EXERCISE AIM ->
In the listing below, locate the line containing "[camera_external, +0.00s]" and the line containing "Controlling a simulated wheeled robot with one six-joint". Output both of them and every line between, exactly as written, and nothing more.

MATERIAL FOR THE TASK ->

■ ■ ■ ■

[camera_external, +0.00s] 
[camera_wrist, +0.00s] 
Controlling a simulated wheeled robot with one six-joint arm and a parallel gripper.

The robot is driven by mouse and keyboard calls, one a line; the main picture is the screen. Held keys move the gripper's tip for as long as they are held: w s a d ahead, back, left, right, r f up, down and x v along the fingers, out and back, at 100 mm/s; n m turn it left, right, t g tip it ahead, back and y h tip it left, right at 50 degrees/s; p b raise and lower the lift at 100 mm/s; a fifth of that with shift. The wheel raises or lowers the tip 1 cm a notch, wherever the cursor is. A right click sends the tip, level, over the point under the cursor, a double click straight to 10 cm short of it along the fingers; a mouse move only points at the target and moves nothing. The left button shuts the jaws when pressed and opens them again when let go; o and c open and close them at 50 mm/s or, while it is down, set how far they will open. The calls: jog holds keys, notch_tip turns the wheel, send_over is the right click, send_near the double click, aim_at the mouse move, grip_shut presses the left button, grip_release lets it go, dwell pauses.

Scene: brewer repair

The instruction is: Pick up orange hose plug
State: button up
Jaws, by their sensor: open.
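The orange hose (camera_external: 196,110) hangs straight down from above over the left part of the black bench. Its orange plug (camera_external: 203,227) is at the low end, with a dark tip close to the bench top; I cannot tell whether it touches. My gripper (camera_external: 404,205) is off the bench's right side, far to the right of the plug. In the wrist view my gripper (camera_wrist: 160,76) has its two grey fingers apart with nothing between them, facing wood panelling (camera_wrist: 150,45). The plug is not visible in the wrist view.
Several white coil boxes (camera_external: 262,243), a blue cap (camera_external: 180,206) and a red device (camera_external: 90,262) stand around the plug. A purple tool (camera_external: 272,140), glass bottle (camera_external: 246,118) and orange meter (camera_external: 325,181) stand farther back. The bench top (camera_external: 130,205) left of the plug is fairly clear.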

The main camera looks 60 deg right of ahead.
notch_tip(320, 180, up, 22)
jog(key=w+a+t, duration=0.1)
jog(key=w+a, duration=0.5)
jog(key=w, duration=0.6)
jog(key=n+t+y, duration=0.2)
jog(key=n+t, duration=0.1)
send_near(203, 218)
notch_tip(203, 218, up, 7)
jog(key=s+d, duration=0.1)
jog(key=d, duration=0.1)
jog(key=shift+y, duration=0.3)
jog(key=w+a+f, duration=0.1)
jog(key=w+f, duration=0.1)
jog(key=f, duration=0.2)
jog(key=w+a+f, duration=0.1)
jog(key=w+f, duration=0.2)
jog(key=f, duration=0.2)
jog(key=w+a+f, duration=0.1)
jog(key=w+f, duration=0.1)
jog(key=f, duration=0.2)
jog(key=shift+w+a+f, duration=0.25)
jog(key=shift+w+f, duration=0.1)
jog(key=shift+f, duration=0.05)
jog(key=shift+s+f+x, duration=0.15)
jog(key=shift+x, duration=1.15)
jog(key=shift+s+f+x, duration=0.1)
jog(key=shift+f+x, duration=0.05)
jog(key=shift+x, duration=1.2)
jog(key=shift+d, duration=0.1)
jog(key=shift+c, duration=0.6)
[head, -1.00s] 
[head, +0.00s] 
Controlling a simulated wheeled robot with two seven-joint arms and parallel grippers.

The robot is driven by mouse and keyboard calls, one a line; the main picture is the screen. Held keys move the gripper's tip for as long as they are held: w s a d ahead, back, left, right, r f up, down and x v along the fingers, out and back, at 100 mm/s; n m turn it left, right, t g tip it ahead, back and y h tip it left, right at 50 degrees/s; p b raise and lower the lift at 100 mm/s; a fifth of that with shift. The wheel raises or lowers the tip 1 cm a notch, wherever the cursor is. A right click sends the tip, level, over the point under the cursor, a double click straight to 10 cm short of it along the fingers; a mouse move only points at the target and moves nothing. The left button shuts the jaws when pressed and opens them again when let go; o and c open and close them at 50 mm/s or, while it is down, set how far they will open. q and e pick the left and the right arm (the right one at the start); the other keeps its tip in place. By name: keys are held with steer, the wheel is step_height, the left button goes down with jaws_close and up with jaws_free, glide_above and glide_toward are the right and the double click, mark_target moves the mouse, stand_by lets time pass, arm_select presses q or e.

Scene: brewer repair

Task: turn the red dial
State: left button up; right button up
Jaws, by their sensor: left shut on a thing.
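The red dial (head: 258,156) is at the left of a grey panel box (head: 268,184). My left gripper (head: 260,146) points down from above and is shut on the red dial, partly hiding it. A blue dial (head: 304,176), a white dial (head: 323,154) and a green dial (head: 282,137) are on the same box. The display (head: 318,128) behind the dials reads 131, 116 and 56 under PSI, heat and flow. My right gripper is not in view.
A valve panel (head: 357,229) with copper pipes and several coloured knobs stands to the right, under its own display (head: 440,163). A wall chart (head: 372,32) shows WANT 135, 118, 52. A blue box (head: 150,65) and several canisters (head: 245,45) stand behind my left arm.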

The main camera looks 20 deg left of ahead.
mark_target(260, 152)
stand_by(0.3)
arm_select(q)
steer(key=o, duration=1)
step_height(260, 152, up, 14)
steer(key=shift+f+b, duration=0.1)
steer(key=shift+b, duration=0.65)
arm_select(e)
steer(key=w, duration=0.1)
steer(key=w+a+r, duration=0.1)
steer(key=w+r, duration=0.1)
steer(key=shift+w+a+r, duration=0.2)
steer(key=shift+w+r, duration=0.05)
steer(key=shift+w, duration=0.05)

■ ■ ■ ■

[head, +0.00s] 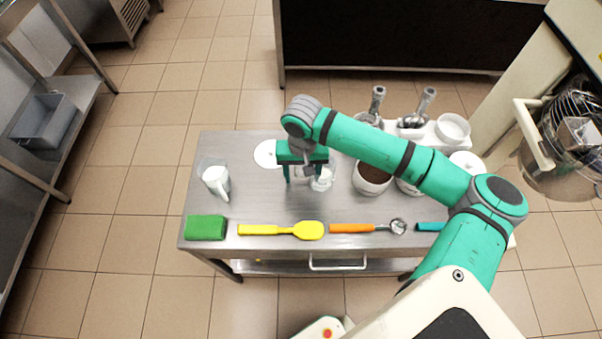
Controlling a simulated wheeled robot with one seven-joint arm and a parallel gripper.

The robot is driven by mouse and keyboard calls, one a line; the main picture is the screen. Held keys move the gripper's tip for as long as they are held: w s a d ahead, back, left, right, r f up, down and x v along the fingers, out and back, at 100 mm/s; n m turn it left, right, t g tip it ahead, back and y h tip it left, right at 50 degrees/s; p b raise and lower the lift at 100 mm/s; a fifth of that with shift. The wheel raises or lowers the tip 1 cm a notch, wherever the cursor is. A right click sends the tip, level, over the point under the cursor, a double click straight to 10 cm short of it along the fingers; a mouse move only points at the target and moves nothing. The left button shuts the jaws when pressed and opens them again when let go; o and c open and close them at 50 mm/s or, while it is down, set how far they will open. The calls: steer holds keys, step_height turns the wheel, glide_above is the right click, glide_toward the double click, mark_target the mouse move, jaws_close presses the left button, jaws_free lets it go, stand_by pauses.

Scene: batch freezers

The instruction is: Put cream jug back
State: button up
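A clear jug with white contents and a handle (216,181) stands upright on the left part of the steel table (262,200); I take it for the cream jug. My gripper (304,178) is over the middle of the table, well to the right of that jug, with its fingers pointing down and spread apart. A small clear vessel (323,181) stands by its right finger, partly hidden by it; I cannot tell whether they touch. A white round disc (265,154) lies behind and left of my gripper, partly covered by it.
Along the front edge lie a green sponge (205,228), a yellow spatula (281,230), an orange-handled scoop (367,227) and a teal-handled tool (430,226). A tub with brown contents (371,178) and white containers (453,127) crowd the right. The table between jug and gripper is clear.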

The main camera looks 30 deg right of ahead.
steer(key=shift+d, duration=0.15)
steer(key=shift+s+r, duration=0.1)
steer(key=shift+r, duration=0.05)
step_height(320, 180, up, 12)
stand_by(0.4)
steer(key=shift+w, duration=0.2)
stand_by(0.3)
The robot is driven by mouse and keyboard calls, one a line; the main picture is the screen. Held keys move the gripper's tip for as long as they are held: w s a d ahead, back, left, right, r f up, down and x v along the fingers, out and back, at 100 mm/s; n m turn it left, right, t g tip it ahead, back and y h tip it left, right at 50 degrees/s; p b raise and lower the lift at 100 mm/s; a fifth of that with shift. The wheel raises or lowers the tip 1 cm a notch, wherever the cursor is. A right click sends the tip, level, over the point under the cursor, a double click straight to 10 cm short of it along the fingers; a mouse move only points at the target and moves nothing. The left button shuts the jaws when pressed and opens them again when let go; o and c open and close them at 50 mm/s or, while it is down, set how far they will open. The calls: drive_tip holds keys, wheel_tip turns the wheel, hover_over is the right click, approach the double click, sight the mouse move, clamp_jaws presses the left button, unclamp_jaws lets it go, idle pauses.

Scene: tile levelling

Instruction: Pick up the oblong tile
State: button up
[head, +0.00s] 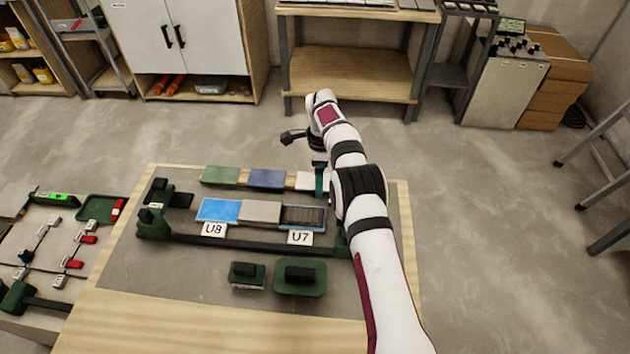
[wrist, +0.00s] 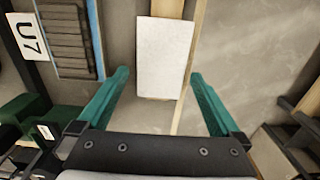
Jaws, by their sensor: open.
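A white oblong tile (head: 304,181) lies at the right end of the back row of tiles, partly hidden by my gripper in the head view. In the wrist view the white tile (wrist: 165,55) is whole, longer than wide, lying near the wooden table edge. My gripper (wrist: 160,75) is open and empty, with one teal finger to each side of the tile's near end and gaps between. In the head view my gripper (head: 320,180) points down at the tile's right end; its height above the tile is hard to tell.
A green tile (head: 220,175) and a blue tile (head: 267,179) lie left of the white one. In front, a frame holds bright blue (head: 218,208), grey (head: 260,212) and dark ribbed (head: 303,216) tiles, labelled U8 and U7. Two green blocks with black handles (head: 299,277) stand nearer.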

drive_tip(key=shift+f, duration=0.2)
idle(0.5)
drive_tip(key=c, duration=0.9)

■ ■ ■ ■

RESULT ->
[camera_external, +0.00s] 
[camera_wrist, +0.00s] 
Controlling a simulated wheeled robot with one six-joint arm and a parallel gripper.

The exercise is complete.